Accuracy-critical feedback is non-negotiable. It must be addressed, because it protects performance, safety, and compliance.
Preference feedback can still be valuable, but it must be controlled. If preference feedback is allowed to rewrite the course late in the cycle, you create drift, rework, and delay. Preference feedback should be either accepted intentionally (with scope impact acknowledged) or moved to a backlog for future iteration.
This decision doesn’t reduce quality. It preserves quality by keeping the project focused on what truly matters.
Make it visible: the simple visibility layer that prevents chaos
Feedback becomes chaos when it’s scattered. Visibility is what turns review into a manageable workflow.
A consolidated feedback document is essential. One place where all comments live, with clear ownership, severity, and status. No hunting through emails. No conflicting versions. No “I thought you saw my note.”
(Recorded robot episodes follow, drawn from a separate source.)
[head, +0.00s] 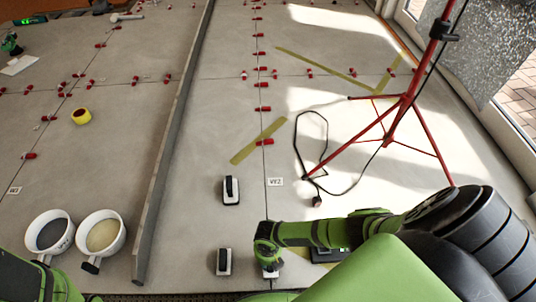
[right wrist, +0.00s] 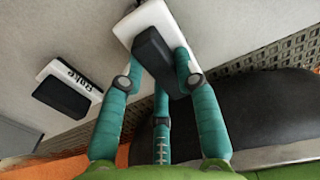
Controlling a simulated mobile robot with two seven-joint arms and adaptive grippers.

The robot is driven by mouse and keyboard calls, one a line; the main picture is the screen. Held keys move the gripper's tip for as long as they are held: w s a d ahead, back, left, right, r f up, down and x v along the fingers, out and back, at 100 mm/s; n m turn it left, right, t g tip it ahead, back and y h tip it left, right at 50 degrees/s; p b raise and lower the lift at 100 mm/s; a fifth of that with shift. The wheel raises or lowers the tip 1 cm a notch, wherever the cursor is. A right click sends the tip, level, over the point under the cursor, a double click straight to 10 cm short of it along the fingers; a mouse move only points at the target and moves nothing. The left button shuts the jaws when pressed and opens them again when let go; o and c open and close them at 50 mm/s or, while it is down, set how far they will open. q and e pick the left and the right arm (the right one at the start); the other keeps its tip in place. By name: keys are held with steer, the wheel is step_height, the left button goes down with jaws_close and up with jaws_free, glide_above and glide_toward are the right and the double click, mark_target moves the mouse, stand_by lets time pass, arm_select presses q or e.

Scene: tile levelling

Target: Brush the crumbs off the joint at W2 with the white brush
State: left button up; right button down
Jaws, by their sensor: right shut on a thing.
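My right gripper (head: 267,266) is low at the front edge of the floor, below the W2 label. In the right wrist view the right gripper (right wrist: 163,75) is shut on the dark handle of a white-based tool (right wrist: 125,30). No lettering shows on this tool, so I cannot tell for sure that it is the white brush. The W2 label (head: 275,182) lies just right of a tile joint (head: 265,165). Crumbs there are too small to make out. A green part of my left arm shows at the bottom left, but its fingers do not.
A similar tool (head: 231,190) stands left of W2. Another (head: 224,262), lettered "Rake" in the right wrist view (right wrist: 68,92), is beside my right gripper. Two bowls (head: 100,232) (head: 48,233), a long grey bar (head: 173,140) and a red tripod (head: 398,105) with cable stand around.

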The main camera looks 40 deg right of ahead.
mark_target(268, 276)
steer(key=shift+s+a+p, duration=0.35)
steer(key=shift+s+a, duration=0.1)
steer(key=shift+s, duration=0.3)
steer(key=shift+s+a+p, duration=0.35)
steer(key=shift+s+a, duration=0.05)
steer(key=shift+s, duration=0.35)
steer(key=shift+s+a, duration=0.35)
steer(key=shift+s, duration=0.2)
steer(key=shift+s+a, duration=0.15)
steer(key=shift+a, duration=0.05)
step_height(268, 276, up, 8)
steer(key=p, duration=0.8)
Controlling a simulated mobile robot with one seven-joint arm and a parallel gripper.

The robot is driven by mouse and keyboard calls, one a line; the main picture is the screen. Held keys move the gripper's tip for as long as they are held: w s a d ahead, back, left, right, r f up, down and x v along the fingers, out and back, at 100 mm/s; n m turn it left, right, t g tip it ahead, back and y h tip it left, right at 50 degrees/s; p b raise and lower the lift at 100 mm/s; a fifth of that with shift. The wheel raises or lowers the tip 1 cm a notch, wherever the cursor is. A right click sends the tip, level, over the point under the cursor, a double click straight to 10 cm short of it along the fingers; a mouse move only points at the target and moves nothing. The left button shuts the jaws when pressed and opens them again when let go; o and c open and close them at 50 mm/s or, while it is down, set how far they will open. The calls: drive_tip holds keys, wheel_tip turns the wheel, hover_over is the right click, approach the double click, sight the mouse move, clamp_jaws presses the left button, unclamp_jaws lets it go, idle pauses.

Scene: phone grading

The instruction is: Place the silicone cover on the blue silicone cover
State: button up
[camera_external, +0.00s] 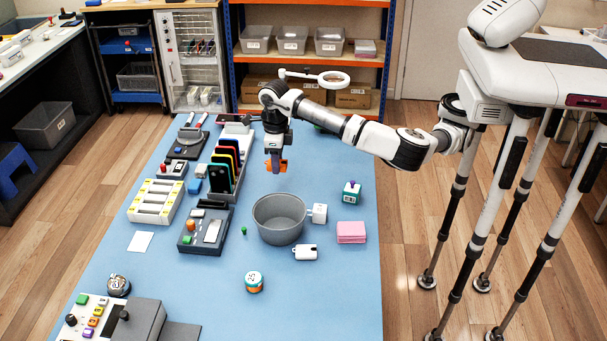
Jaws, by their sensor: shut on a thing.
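My gripper (275,168) points down over the back middle of the blue mat, right of the phone rack. It is shut on a small orange thing (284,165), partly hidden by the bluish-dark fingers; I cannot tell its exact shape or whether it is the silicone cover. It looks held above the mat. Several thin upright covers or phones (222,176) in black, red, yellow and bluish colours stand in the rack to the left. I cannot tell for sure which is the blue silicone cover.
A grey round bin (279,220) stands in front of my gripper, with a white block (319,213) and white adapter (305,252) beside it. A grey button box (206,228) is left. The mat's front right is clear.

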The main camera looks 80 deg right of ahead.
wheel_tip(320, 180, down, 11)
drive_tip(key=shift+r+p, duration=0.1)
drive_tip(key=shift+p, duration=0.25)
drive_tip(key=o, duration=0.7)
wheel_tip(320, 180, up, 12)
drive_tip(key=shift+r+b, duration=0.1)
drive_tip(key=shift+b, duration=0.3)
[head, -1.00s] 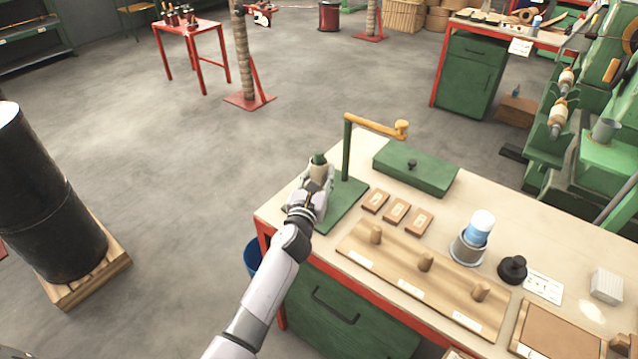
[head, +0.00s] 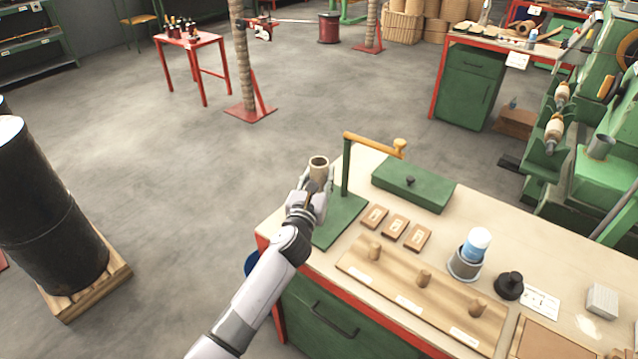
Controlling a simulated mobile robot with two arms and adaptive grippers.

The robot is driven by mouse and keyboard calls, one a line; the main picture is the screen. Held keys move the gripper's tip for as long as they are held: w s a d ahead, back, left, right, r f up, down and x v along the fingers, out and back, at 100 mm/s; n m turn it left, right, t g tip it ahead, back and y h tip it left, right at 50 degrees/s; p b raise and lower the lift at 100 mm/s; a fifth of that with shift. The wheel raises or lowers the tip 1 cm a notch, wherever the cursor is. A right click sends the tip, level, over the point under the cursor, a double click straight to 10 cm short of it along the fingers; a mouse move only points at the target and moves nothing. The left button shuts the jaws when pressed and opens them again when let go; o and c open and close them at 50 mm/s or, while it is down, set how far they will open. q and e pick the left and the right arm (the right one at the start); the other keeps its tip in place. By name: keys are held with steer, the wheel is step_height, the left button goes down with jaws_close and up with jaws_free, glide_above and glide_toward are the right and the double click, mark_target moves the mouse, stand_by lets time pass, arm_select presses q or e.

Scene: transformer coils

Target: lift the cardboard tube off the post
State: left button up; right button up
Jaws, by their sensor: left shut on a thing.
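The tan cardboard tube (head: 319,172) is upright or nearly so in my left gripper (head: 315,186), above the green base plate (head: 341,220) at the table's left corner. My left gripper is shut on the tube. The tube's open top shows a dark hollow with no green post tip in it. My right gripper is not in view.
A green upright with a yellow crank arm (head: 375,144) stands close to the right of the tube. A green lidded box (head: 413,184), three small wooden blocks (head: 395,226) and a pegged wooden board (head: 390,279) lie further right. Open floor is left of the table.

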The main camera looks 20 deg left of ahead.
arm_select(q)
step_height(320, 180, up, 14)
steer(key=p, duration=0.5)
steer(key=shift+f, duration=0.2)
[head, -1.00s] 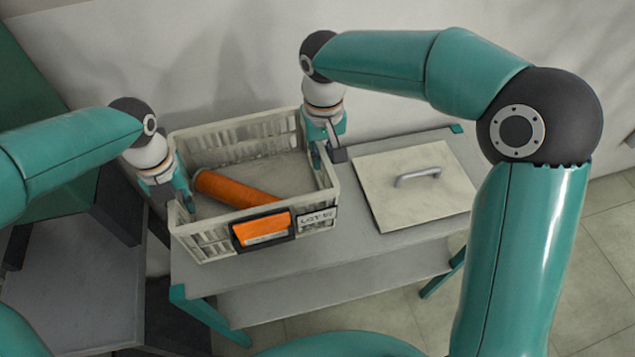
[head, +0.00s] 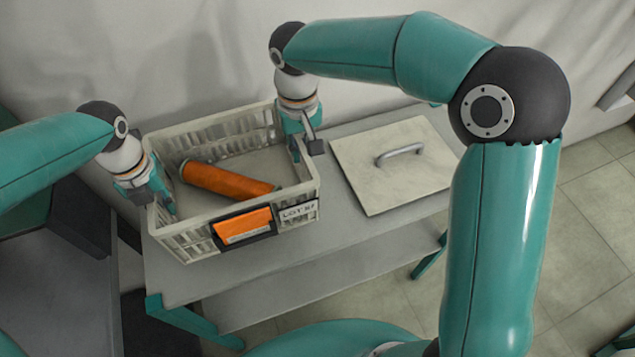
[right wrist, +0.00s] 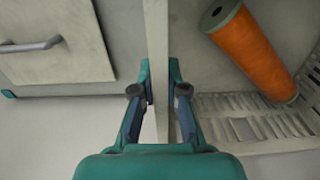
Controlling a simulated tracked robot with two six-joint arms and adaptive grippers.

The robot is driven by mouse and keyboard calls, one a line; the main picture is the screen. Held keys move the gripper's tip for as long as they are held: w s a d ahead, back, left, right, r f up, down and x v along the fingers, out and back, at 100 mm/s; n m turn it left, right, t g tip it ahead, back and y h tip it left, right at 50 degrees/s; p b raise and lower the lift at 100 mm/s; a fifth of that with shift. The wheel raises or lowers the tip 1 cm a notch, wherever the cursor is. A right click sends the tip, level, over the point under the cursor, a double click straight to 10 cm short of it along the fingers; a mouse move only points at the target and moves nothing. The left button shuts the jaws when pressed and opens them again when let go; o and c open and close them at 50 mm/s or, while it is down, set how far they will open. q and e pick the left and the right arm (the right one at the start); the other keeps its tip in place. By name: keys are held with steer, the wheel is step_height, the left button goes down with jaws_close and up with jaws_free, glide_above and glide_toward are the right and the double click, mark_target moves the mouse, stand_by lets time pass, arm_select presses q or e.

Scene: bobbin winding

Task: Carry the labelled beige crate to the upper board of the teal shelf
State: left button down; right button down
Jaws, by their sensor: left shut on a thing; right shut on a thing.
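The beige crate (head: 188,240) has slatted walls, an orange card (head: 243,225) in a dark holder and a "LOT" label (head: 298,211) on its front. It appears level over the left part of the teal-legged shelf's upper board (head: 265,262); I cannot tell whether its base touches. An orange roll (head: 228,182) lies inside. My left gripper (head: 168,200) is shut on the crate's left wall. My right gripper (head: 303,148) is shut on the right wall; the right wrist view shows its fingers (right wrist: 168,100) on both sides of the wall's rim (right wrist: 156,50).
A pale square lid (head: 393,180) with a grey handle lies on the board just right of the crate. A lower board (head: 320,285) runs beneath. A wall stands close behind. A grey surface (head: 55,265) is at the left; tiled floor shows at the right.

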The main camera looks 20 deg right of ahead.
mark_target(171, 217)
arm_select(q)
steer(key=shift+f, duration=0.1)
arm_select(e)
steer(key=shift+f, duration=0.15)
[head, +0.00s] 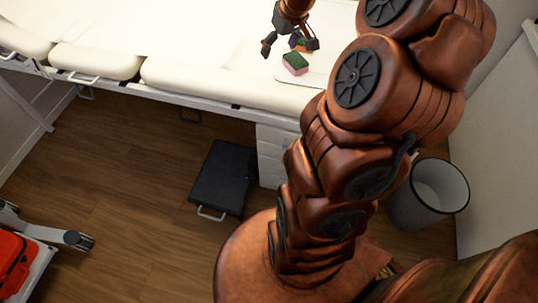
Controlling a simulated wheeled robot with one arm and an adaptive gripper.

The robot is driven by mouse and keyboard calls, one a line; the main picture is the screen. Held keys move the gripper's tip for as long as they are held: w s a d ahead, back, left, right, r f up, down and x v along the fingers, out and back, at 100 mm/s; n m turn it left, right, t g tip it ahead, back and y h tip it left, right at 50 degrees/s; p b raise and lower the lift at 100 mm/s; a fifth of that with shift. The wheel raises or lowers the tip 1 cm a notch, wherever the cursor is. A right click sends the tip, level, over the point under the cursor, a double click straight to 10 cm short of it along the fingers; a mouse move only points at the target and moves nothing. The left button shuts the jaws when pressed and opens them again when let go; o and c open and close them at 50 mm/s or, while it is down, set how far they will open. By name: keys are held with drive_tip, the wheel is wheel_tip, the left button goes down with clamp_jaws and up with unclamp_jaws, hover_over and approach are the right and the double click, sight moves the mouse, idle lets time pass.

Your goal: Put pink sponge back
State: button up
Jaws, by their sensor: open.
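A pink sponge with a green top (295,68) lies on a pale flat surface (265,70) near the top of the head view. My gripper (290,47) is open just behind and above it, fingers spread and pointing down. A second small green and pink piece (301,42) shows between the fingers, partly hidden by them. I cannot tell whether a finger touches it. The front sponge is apart from the fingers in the picture.
A long cream padded couch (95,61) runs along the back left. A black case (223,177) lies on the wooden floor below it. A grey bin (428,194) stands at the right. A red bag (14,264) sits at lower left.

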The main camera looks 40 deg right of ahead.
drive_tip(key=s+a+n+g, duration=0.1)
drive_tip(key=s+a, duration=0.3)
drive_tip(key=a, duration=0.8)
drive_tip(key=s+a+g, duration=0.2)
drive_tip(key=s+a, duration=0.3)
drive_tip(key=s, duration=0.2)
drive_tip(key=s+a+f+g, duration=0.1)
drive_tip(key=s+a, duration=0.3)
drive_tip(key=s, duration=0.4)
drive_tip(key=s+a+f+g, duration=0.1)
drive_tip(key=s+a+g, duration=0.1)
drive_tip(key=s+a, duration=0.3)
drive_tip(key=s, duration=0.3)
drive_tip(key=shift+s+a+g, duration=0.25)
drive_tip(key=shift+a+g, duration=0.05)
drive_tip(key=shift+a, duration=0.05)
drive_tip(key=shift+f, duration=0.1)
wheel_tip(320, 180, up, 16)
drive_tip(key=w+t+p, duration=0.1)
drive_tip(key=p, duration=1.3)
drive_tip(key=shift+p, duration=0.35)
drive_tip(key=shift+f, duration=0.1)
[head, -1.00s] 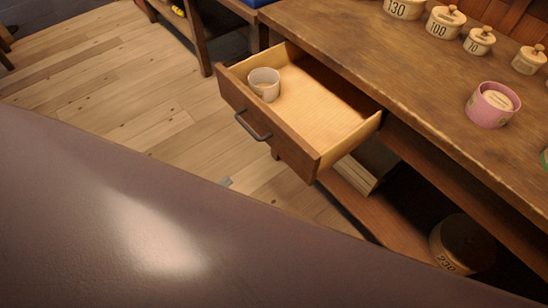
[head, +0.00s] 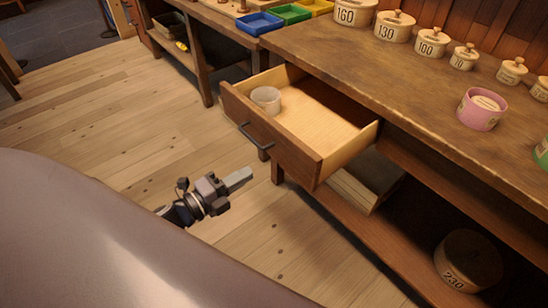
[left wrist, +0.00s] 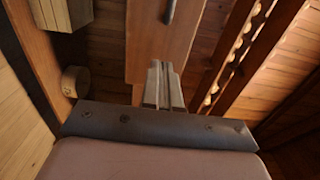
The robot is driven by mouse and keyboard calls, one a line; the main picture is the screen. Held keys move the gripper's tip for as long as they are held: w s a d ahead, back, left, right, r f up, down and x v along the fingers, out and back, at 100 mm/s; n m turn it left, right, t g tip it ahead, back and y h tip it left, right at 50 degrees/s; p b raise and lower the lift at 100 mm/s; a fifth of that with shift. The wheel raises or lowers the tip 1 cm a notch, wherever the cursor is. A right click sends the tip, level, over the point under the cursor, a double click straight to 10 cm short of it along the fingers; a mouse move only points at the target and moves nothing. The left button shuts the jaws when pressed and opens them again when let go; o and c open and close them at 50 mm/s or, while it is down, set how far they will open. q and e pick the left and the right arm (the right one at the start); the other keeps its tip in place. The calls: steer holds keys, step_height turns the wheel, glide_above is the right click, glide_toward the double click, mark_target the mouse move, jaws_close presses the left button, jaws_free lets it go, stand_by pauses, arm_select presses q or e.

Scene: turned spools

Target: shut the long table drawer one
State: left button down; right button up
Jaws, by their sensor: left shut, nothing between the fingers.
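The long table drawer one (head: 285,146) is pulled out from the left end of the wooden table (head: 400,85). It has a dark handle (head: 257,136) on its front and a whitish cup (head: 266,99) inside. My left gripper (head: 240,178) is shut and empty, in front of the drawer and apart from it in the head view. In the left wrist view the shut fingers (left wrist: 163,88) point toward the drawer front (left wrist: 160,50), with the handle (left wrist: 169,12) beyond them; the gap is hard to judge. My right gripper is not in view.
Several lidded canisters and a pink pot (head: 480,109) stand on the table. A round canister (head: 468,262) and a box (head: 366,180) are on the lower shelf. A bench with blue (head: 259,23), green and yellow trays stands behind. The floor (head: 120,130) left of the drawer is clear.

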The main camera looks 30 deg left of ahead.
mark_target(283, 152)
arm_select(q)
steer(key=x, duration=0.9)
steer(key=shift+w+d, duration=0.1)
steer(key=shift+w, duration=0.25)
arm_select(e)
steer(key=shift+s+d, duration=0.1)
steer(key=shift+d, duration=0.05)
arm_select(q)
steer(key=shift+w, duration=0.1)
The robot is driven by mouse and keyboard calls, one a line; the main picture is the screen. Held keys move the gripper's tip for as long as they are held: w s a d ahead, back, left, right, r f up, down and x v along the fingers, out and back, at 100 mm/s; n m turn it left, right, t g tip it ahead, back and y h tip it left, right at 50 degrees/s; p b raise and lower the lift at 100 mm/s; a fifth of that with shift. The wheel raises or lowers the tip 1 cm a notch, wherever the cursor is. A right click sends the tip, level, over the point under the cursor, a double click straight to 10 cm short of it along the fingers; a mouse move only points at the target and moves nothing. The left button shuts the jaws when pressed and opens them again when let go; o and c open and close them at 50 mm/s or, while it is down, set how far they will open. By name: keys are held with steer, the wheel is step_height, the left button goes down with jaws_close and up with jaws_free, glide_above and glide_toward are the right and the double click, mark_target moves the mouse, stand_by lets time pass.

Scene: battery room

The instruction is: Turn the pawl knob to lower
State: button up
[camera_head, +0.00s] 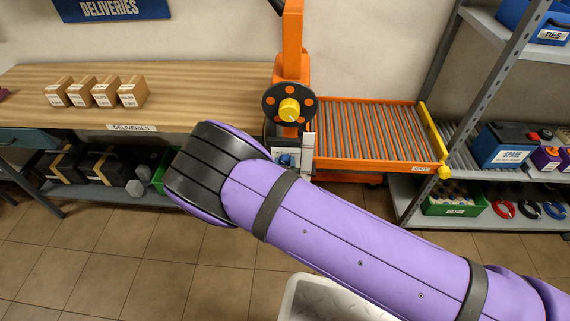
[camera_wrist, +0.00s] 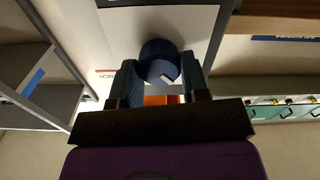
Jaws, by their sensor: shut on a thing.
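The blue pawl knob (camera_wrist: 157,60) is in the wrist view, on a pale panel (camera_wrist: 120,25), with a white mark on its lower right side. My gripper (camera_wrist: 160,78) has one finger on each side of the knob and is shut on it. In the head view a small blue part (camera_head: 287,159) shows on a grey panel under the orange post; it looks like the same knob. My arm hides the gripper there. The printing beside the knob is only partly visible and not legible.
An orange post (camera_head: 291,45) carries a dark wheel (camera_head: 273,104) with a yellow hub. An orange roller platform (camera_head: 380,163) is to its right. A wooden bench (camera_head: 190,90) with several small boxes is at left. Metal shelves (camera_head: 483,185) stand at right.

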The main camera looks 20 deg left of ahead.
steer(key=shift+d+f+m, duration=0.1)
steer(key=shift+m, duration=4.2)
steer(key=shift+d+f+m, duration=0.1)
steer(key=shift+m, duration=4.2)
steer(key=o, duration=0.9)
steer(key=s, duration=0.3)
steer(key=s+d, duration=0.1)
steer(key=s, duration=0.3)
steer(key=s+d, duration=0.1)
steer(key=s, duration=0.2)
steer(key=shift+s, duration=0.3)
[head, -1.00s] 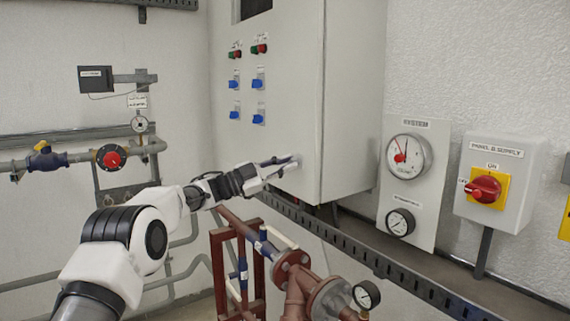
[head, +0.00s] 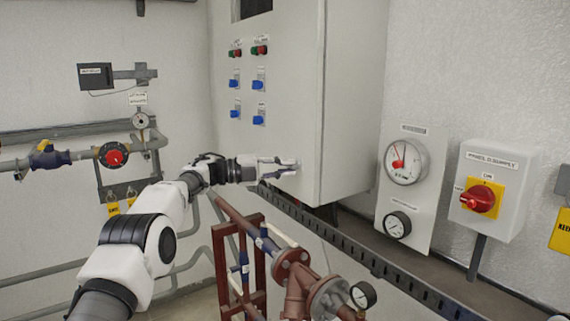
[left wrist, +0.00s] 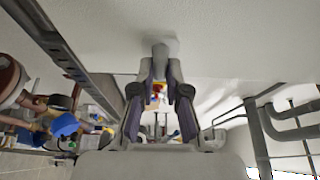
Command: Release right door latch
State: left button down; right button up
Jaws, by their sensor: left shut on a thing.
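The grey control cabinet (head: 300,110) hangs on the wall in the head view. My left gripper (head: 287,166) is at the lower right of its front face, with its fingers one above the other. In the left wrist view the fingertips (left wrist: 161,72) close around a small grey piece (left wrist: 160,50) standing out from the pale cabinet face, which appears to be the right door latch. In the head view the fingers mostly hide this piece, so its turn position cannot be told. My right gripper is not in view.
A grey slotted cable tray (head: 370,250) runs below the cabinet. Red-brown pipework (head: 295,275) with a gauge (head: 363,295) stands below my left gripper. A gauge panel (head: 412,185) and a switch box (head: 495,190) are on the wall to the right.

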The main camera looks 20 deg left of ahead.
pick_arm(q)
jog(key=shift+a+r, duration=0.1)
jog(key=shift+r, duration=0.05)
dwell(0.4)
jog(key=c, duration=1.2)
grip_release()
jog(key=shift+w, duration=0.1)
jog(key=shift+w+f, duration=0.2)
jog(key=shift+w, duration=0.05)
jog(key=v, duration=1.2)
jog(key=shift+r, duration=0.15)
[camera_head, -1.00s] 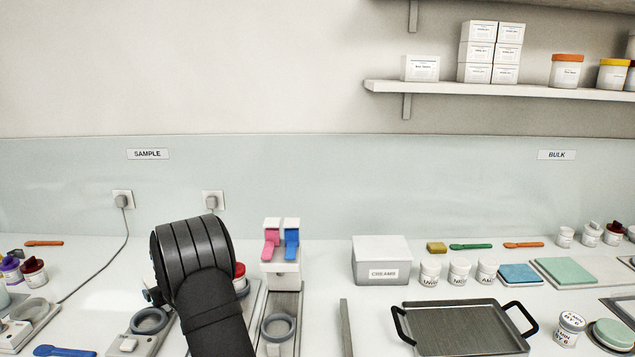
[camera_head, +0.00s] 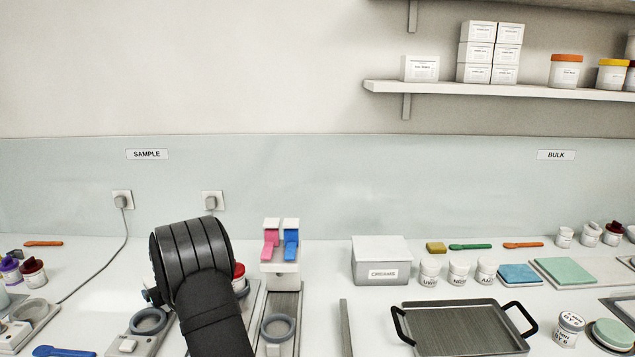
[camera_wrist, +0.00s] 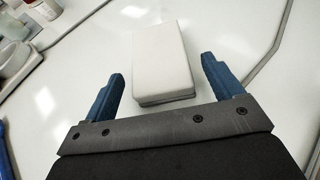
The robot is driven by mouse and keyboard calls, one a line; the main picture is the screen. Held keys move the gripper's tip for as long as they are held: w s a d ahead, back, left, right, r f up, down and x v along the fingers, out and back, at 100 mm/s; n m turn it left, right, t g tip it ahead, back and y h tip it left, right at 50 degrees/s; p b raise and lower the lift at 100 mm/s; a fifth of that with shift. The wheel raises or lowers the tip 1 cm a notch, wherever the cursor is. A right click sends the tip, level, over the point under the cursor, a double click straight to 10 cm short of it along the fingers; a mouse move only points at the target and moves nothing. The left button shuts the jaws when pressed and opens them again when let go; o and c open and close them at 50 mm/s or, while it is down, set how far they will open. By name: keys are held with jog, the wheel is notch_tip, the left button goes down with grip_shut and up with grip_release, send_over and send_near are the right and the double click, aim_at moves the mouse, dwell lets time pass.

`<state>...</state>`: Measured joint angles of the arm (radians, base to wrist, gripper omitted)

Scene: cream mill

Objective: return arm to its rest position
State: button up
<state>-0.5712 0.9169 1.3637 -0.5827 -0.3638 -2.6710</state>
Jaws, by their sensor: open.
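A stand with pink and blue levers (camera_head: 281,250) is just right of my arm. Further right are the CREAMS box (camera_head: 381,262), several white jars and a black-handled tray (camera_head: 463,328). A blue spoon (camera_head: 64,351) lies front left. A shelf (camera_head: 480,91) hangs upper right.

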Deadlines should be explicit and staged. Accuracy review has a deadline. Build review has a deadline. Sign-off has a deadline. Without deadlines, feedback becomes continuous and the project never stabilizes.
Sign-off rules should be visible too. Everyone should know what qualifies as a must-fix issue before launch, what will be deferred, and what happens if feedback arrives after sign-off. These rules reduce emotional friction because expectations are clear.